In his new initiative, first announced in the president’s State of the Union address in January, Mr. Obama is expected to emphasize the concept that young black men should be able to succeed if they work hard — and if they have opportunity provided by the program.

He’s expected to offer a range of strategies through a joint effort with businesses and foundations to encourage young black men to stay in school and out of prison. The president also will direct his administration to step up the government’s evaluation of what programs work best in helping young black males.

But Mr. Peterson, founder of The Brotherhood Organization of a New Destiny, said the president won’t deliver the message of personal responsibility, or the policies of job creation, that young black men truly need to thrive.

“Barack Obama’s just going to offer more government, and that’s not what black Americans need,” Mr.

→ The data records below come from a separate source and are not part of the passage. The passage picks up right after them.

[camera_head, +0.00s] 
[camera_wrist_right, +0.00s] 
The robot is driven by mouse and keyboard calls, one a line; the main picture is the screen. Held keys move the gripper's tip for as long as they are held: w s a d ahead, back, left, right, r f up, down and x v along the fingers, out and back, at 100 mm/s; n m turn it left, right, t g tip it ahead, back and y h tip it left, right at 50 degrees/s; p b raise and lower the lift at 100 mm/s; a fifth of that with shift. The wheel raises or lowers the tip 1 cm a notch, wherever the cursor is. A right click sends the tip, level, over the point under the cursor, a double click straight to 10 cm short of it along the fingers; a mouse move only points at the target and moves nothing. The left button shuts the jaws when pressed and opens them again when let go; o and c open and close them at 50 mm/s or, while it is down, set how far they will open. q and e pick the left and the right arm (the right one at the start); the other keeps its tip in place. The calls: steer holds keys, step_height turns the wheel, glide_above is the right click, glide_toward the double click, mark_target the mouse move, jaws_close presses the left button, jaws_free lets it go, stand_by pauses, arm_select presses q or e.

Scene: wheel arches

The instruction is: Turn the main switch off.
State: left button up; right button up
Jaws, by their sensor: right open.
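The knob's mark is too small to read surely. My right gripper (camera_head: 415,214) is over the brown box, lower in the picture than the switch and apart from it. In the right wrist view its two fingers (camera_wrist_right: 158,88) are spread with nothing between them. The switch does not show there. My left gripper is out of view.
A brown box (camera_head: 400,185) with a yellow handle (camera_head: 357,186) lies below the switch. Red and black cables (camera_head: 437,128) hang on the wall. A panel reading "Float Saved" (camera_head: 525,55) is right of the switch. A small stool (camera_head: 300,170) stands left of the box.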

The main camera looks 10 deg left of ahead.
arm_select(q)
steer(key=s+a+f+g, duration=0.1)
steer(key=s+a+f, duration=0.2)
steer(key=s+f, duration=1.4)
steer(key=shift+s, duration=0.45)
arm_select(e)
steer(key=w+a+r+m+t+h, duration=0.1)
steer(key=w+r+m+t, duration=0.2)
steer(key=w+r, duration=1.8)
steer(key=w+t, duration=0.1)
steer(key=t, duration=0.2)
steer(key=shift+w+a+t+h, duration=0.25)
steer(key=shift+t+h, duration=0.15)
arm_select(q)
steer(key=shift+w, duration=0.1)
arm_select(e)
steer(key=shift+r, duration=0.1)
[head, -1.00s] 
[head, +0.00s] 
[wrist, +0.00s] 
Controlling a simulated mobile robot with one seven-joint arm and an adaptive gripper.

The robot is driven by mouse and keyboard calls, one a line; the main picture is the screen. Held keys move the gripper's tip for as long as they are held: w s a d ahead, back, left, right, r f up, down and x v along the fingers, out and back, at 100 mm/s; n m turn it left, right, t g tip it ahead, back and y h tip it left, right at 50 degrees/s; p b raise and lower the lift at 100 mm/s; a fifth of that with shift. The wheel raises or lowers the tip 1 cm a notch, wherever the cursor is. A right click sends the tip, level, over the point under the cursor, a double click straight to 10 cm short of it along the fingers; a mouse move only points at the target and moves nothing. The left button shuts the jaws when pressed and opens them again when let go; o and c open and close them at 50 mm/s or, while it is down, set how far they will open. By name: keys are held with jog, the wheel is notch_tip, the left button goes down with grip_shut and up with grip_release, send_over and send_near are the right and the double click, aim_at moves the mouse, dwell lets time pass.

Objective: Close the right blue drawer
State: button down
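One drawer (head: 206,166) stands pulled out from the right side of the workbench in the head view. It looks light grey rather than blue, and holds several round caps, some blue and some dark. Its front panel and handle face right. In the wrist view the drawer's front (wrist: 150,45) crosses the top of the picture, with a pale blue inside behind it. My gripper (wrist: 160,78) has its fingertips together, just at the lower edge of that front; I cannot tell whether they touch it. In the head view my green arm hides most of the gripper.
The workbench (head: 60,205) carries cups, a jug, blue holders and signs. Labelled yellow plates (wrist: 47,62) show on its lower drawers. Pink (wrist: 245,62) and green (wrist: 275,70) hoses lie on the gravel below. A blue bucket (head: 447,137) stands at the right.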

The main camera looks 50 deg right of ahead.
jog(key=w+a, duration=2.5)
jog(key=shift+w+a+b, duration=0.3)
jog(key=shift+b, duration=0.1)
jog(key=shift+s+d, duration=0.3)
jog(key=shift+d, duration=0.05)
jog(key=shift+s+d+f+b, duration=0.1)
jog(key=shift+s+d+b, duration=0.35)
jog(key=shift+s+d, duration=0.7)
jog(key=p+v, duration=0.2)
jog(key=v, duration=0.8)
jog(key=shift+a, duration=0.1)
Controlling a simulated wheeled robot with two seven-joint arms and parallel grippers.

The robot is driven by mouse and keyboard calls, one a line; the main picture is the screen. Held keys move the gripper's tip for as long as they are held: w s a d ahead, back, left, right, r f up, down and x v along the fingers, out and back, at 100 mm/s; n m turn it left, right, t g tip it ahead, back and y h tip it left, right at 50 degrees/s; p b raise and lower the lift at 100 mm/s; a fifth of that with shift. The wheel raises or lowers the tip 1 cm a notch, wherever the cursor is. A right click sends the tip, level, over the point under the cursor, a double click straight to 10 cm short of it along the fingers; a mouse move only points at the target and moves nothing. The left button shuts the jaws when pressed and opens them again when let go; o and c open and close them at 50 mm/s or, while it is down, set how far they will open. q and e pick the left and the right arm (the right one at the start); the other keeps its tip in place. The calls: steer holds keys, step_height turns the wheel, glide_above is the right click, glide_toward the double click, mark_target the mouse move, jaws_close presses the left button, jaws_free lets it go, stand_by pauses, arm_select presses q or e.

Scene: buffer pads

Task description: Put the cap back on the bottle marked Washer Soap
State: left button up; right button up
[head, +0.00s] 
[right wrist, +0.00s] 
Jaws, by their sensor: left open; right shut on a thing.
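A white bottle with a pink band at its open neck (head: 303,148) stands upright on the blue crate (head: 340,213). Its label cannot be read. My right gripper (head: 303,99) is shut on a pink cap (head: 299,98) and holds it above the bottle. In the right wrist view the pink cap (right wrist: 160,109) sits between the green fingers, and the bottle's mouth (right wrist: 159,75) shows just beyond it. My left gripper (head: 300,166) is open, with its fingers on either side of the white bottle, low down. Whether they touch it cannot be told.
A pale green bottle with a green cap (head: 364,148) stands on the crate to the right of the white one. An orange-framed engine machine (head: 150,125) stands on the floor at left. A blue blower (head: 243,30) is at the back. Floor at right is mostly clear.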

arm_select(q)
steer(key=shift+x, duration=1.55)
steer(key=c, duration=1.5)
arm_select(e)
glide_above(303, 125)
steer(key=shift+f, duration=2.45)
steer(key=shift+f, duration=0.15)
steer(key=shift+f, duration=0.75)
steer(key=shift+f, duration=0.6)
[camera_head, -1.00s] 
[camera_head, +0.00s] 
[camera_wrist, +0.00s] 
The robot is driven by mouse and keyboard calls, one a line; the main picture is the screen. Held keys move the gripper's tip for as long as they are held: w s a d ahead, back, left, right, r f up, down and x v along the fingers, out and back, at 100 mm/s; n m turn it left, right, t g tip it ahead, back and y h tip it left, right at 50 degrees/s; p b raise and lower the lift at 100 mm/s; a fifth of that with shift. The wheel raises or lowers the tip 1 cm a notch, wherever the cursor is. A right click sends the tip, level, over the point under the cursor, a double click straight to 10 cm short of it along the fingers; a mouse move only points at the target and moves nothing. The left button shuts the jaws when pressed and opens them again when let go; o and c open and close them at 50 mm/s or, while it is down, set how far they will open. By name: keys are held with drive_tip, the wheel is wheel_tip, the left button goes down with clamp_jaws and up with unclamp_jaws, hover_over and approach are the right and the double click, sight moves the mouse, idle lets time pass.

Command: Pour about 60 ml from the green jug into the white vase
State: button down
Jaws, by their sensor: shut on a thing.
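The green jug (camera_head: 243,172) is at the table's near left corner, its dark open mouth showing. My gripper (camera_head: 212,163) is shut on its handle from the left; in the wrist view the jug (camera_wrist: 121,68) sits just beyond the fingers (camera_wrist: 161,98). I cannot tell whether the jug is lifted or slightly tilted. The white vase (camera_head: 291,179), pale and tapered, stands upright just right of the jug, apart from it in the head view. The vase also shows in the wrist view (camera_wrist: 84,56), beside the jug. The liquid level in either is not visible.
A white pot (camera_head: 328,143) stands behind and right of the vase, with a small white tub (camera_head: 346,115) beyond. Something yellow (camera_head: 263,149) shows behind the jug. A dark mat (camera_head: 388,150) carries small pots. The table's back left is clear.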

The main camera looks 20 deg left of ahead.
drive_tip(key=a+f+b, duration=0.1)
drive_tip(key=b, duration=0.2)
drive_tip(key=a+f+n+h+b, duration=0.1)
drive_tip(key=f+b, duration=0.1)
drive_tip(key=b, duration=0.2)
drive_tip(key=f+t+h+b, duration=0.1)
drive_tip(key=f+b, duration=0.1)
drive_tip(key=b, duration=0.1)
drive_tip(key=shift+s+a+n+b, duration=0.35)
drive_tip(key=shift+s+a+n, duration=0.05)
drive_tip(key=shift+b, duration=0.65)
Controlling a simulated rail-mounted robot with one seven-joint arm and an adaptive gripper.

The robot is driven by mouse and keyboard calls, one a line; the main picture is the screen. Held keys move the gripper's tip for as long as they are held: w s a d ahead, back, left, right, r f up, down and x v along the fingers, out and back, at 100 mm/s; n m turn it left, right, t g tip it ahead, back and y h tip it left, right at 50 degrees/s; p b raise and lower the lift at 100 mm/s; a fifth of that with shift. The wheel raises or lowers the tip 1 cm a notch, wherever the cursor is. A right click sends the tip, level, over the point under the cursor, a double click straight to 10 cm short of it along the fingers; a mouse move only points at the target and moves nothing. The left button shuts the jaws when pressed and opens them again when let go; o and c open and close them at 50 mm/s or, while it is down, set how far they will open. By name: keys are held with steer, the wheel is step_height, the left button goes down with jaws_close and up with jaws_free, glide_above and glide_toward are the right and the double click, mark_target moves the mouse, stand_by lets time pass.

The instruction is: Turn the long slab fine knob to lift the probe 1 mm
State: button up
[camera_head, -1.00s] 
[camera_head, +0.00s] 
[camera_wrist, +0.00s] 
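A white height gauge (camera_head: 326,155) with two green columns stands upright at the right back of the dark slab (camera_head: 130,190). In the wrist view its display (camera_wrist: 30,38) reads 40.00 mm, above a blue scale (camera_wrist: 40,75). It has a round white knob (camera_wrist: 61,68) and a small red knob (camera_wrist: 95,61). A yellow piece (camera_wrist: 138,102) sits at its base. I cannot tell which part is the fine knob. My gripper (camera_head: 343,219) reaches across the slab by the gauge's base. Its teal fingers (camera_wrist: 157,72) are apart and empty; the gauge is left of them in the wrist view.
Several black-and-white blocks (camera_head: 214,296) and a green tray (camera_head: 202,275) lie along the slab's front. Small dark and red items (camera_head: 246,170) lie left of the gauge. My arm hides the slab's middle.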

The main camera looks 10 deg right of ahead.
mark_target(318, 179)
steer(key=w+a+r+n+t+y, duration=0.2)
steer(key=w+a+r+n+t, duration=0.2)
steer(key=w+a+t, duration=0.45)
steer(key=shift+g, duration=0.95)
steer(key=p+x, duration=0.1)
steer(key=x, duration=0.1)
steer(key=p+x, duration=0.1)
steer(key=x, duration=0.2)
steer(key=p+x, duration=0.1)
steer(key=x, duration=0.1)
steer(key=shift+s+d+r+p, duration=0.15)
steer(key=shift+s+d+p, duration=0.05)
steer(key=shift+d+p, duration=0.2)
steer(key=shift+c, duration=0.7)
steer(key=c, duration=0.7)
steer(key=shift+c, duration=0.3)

Peterson said. “I’d like to hear Barack Obama encourage black Americans, men and women, to get married before having children out of wedlock. You have 73 percent of black babies being born out of wedlock, and no government program will ever change that. Stop focusing on color, and as Martin Luther King Jr. said, go back to character. They need to develop character.”

White House aides and other supporters of the president say he has promoted a wide range of policies to help people struggling to get into the middle class, including blacks, with programs such as the Affordable Care Act, expanded education and job training, and his push to raise the minimum wage.

The initiative also builds on Mr. Obama’s pledge to use his pen and phone in this “year of action,” to take steps when Congress won’t.